E. UN CINQUIÈME SUJET, LE DÉTACHEMENT DES TRAVAILLEURS

Parallèlement aux quatre tables rondes formelles organisées au Sénat polonais, il est un sujet qui a fait l'objet de débats suffisamment substantiels 33 ( * ) pour mériter de figurer dans ce rapport ; il s'agit du détachement des travailleurs.

1. Une double actualité
a) La révision de la directive sur le détachement des travailleurs

Le 8 mars dernier, la Commission européenne a adopté une proposition de modification de la directive 96/71/CE du 16 décembre 1996 concernant le détachement des travailleurs effectué dans le cadre d'une prestation de services. Ce nouveau texte vise à garantir des conditions de rémunération équitables et des conditions de concurrence égales tant pour les entreprises détachant des travailleurs que pour les entreprises locales dans le pays d'accueil.
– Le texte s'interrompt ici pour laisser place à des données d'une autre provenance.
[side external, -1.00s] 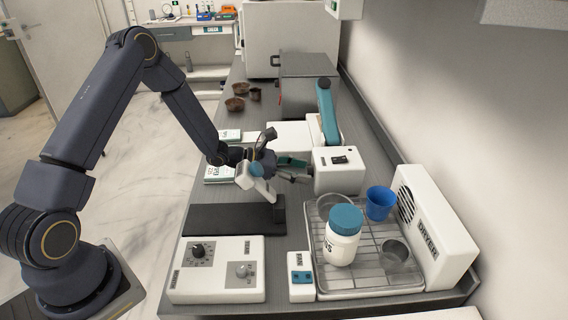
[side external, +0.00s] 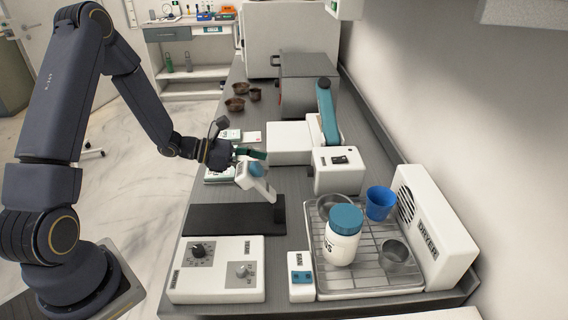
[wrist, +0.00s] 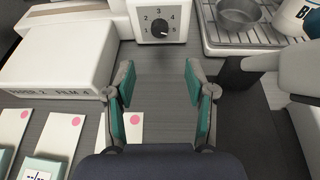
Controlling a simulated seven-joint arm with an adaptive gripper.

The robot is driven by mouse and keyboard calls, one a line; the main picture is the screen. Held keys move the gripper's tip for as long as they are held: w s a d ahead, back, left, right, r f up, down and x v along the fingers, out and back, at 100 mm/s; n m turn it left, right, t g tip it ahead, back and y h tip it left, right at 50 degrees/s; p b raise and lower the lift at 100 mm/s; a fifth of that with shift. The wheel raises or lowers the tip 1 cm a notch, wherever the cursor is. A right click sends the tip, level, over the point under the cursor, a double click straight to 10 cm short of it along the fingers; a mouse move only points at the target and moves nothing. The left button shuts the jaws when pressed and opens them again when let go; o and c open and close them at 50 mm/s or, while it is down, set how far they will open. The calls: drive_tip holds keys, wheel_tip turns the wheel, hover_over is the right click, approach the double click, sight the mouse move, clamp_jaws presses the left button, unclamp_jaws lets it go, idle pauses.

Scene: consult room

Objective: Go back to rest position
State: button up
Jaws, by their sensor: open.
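My gripper (side external: 250,157) is above the grey counter (side external: 297,203), left of the white device with the teal arm (side external: 328,105). In the wrist view my gripper (wrist: 160,103) has its two teal fingers wide apart, with only bare counter between them. It is open and empty. In the side view a white stand with a blue part (side external: 258,182) rises from a black base just in front of my gripper. Whether the two touch cannot be told.
A wire tray (side external: 372,281) at the right holds a white jar (side external: 343,238), a blue cup (side external: 380,203) and metal bowls. A white dryer (side external: 436,226) stands beside it. A control box (side external: 218,270) is at the front. Brown bowls (side external: 235,104) lie farther back.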

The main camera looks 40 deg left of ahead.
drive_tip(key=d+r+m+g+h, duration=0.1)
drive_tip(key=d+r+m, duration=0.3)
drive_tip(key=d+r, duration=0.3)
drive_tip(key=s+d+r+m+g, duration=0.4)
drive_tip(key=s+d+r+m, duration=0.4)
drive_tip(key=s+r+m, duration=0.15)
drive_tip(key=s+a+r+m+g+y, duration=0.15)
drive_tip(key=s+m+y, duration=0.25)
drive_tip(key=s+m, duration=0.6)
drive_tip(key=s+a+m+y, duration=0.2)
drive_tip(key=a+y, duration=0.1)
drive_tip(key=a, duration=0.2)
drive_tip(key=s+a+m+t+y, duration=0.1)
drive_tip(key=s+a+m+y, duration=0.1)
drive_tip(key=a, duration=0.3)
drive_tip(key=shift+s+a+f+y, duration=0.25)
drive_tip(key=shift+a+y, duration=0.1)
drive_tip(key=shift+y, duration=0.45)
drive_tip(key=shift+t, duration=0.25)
La proposition de révision de la directive 96/71/CE

Le texte propose de rendre la concurrence plus équitable en modifiant le droit existant sur trois points : la rémunération, la durée du détachement, les chaînes de sous-traitance et le recours aux agences d'intérim :

- sur la rémunération , la Commission propose une nouvelle rédaction remplaçant les termes « taux de salaire minimal » par « rémunération ». Celui-ci vise tous les éléments de la rémunération rendus obligatoires en particulier par les conventions collectives ;

- sur la durée du détachement, aux termes de la proposition, la totalité du droit du travail applicable au travailleur dont le détachement dépasse 24 mois deviendrait celui du pays d'accueil, conformément au règlement dit Rome I adopté en 2008 ;

- sur la sous-traitance et l'intérim, la directive révisée prévoit de garantir l'égalité de traitement entre travailleurs intérimaires locaux et travailleurs détachés par une société d'intérim d'un autre État membre.

Nous avons profité de l'occasion qui nous a été donnée de pouvoir expliquer nos points de vue, très divergents .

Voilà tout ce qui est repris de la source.